◆ **TASK INSTRUCTIONS**
Leave out the pictures and restate the rest of the data exactly.

◆ **DATA**
----

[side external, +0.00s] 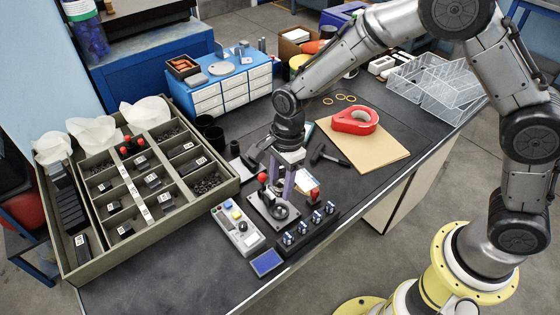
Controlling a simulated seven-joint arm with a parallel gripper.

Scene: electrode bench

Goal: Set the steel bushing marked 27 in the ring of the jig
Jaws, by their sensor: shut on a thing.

----

◆ **THE RESPONSE**
[side external, +0.00s] 
Controlling a simulated seven-joint arm with a parallel gripper.

Scene: electrode bench

Goal: Set the steel bushing marked 27 in the ring of the jig
Jaws, by their sensor: shut on a thing.

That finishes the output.